With no sense of negativity I ask myself either the most important question there is, or the most useless one. What is the point of life? What is the point of my life?
In my youth I questioned everything, and I never felt even close to knowing why the fuck I am here, and in my youth I didn't much care to know anyway. In my ignorant youth I knew the depth of innocence and not the serious weight of the outcome of a choice. When I was younger I didn't stop to think about feeling alive, I just knew and was content that I was. In youth we all find comfort and fulfillment in even the most mundane.
Then time creeps in and your experiences carve away the smooth edges of your innocent days.
As we age we get sharper, more defined, more refined and more aware that there are many different emotional levels when it comes to feeling alive; you have to have some incredible things, and lose some incredible things to really know that though.
Looking back you get to see the moments that shined brighter than the ones you currently have now, you get to see what happiness looked like, and if you think hard enough, you may even remember what happiness felt like.
Discovery is such an important idea to try and make a reality in your life as much as you can. Never stop learning and experiencing, never stop trying to uncover the secrets that your life's path has hidden along this bittersweet road.
I watch as Danbox hops his way across the heated stove top and over to the cutting board with a pepperoni pizza on it, and as he stands there staring at this cheesy-meaty-doughy circle of baked terrible-for-you goodness, I knew that I was witnessing the discovery of something.
With only a slight hesitation, he dived right in to the pizza that lay before him, and there was no doubt that he was discovering something great in this moment. If you can discover something on your own it is truly a gift, but to share that discovery with someone that means the world to you, there is nothing more sacred.

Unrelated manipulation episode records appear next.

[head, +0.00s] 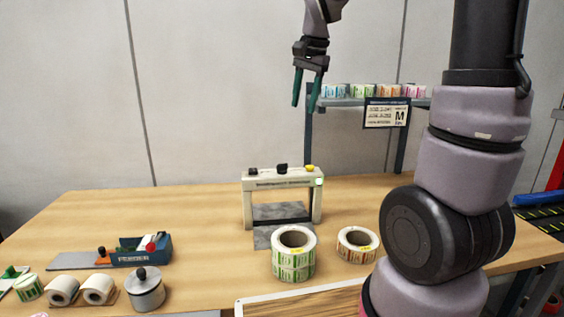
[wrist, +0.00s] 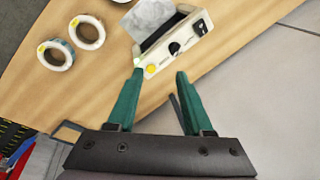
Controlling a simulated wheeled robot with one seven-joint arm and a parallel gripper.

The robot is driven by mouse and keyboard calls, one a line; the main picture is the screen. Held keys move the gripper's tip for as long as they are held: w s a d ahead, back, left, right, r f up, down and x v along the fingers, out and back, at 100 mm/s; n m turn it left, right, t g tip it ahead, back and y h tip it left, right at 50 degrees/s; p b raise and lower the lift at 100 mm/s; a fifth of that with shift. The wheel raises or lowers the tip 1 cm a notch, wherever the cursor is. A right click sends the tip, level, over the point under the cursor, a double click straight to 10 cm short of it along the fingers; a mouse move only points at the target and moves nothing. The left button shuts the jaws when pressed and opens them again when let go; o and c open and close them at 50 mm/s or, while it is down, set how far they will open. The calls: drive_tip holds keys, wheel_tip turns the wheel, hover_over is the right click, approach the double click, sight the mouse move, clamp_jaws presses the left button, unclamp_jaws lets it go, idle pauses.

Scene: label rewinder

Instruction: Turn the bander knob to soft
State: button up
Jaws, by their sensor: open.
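The bander (head: 260,183) is a white arch-shaped machine on the wooden table in the head view. Its black knob (head: 281,168) sits at the middle of the top, between a black switch (head: 252,171) and a yellow button (head: 309,168). In the wrist view the bander (wrist: 188,43) lies beyond my fingertips, with the black knob (wrist: 174,48) near its centre. The knob's setting is too small to read. My gripper (head: 304,106) is open and empty, high above the bander, fingers pointing down. Its teal fingers also show in the wrist view (wrist: 159,73).
Two label rolls (head: 294,262) (head: 357,245) stand in front of and to the right of the bander. A shelf (head: 352,102) with small rolls and a sign (head: 387,113) rises behind it. A blue feeder (head: 146,251) is at left.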

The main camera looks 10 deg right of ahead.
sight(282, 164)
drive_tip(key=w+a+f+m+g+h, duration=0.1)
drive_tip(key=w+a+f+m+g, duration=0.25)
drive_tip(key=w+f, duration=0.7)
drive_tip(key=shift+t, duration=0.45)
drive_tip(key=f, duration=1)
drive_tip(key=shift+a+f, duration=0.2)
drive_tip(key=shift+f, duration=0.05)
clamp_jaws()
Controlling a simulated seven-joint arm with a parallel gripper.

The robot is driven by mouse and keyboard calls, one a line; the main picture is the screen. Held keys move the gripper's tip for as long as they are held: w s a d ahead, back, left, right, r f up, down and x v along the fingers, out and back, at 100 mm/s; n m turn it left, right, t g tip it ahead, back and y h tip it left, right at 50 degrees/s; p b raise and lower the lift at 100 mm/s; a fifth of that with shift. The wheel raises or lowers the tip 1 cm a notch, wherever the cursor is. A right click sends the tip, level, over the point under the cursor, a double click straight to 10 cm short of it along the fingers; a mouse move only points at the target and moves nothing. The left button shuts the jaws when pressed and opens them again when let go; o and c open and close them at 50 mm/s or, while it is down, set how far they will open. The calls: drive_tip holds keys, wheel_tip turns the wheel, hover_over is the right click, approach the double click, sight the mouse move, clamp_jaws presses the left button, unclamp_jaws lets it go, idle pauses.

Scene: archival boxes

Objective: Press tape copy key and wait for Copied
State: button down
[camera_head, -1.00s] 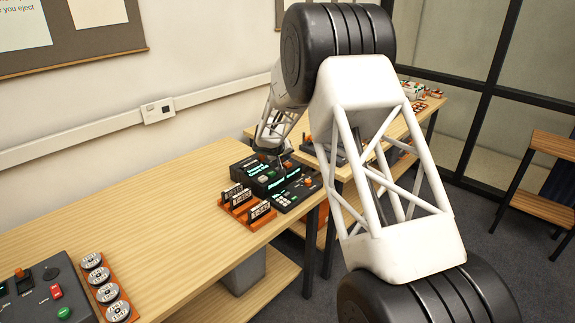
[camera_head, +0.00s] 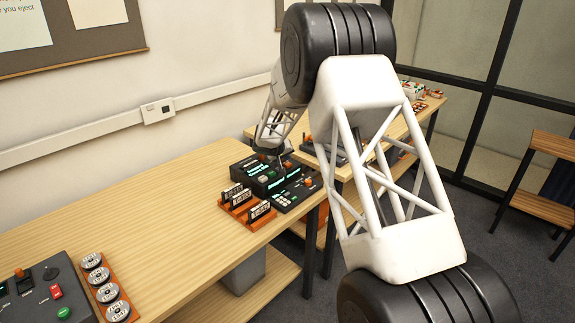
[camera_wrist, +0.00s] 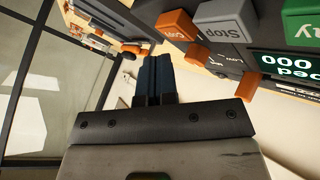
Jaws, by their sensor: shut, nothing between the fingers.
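The dark tape machine (camera_head: 262,172) stands at the right end of the wooden bench in the head view, with lit teal displays. In the wrist view its keys appear at the top: an orange Copy key (camera_wrist: 172,26), a grey Stop key (camera_wrist: 222,20) and a green key (camera_wrist: 301,24) cut by the frame edge. Contact cannot be told.
An orange rack of labelled cassettes (camera_head: 243,207) stands in front of the machine. An orange tray of round reels (camera_head: 107,290) and another grey console (camera_head: 45,290) are at the near left. The middle of the bench (camera_head: 150,215) is clear. An orange knob (camera_wrist: 248,83) sticks out beside the display.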

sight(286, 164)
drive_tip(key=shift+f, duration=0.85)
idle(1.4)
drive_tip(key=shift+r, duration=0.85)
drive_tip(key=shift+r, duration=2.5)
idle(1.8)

Every moment that you have to uncover and discover something that makes you feel like an innocent child; that makes you feel like you have achieved a moment with something special to relate to, is a moment where you can feel truly alive.
As I take a moment longer to reflect on these things, a moment longer than I would have in my earlier youth, I now see that the meaning of life is simple; it is to live.
Whatever that means to you is your secret alone, whatever inspires that feeling of discovery and excitement is what matters most, and whoever ignites the passion to dig deep within yourself, to discover yourself...to fight to feel alive; those are also your secrets alone.
Discovery and reflection, the most important duality you may come to know.